__TASK REQUIREMENTS__.
Could every line of the data be printed exactly as it reads?

__GIVEN INFORMATION__.
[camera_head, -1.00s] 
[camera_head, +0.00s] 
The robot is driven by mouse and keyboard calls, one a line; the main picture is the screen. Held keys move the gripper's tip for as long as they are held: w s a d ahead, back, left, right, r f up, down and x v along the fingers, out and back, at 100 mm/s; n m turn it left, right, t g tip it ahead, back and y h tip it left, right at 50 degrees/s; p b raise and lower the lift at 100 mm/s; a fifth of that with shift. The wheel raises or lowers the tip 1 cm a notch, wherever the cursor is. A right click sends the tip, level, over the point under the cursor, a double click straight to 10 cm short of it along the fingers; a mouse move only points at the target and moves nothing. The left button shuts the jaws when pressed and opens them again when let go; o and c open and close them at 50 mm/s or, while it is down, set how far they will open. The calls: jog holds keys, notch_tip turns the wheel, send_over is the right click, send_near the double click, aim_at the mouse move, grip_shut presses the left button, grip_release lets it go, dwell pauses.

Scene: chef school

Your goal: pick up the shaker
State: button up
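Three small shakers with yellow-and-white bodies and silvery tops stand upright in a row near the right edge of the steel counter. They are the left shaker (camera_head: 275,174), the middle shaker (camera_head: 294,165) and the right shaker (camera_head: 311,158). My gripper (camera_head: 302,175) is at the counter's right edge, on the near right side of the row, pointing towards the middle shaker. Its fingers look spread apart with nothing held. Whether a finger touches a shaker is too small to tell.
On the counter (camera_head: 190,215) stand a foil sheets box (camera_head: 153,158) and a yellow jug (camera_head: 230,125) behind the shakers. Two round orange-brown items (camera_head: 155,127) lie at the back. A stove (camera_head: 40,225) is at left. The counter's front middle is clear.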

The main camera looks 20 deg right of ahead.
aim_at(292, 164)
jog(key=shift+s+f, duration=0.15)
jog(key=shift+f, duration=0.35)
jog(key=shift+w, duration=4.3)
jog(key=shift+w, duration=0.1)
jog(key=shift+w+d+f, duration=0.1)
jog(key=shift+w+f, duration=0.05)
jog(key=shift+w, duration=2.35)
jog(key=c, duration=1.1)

__FULL OUTPUT__.
[camera_head, -1.00s] 
[camera_head, +0.00s] 
The robot is driven by mouse and keyboard calls, one a line; the main picture is the screen. Held keys move the gripper's tip for as long as they are held: w s a d ahead, back, left, right, r f up, down and x v along the fingers, out and back, at 100 mm/s; n m turn it left, right, t g tip it ahead, back and y h tip it left, right at 50 degrees/s; p b raise and lower the lift at 100 mm/s; a fifth of that with shift. The wheel raises or lowers the tip 1 cm a notch, wherever the cursor is. A right click sends the tip, level, over the point under the cursor, a double click straight to 10 cm short of it along the fingers; a mouse move only points at the target and moves nothing. The left button shuts the jaws when pressed and opens them again when let go; o and c open and close them at 50 mm/s or, while it is down, set how far they will open. The calls: jog holds keys, notch_tip turns the wheel, send_over is the right click, send_near the double click, aim_at the mouse move, grip_shut presses the left button, grip_release lets it go, dwell pauses.

Scene: chef school

Your goal: pick up the shaker
State: button up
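Three small shakers with yellow-and-white bodies and silvery tops stand upright in a row near the right edge of the steel counter. They are the left shaker (camera_head: 275,174), the middle shaker (camera_head: 294,165) and the right shaker (camera_head: 311,158). My gripper (camera_head: 302,175) is at the counter's right edge, on the near right side of the row, pointing towards the middle shaker. Its fingers look spread apart with nothing held. Whether a finger touches a shaker is too small to tell.
On the counter (camera_head: 190,215) stand a foil sheets box (camera_head: 153,158) and a yellow jug (camera_head: 230,125) behind the shakers. Two round orange-brown items (camera_head: 155,127) lie at the back. A stove (camera_head: 40,225) is at left. The counter's front middle is clear.

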The main camera looks 20 deg right of ahead.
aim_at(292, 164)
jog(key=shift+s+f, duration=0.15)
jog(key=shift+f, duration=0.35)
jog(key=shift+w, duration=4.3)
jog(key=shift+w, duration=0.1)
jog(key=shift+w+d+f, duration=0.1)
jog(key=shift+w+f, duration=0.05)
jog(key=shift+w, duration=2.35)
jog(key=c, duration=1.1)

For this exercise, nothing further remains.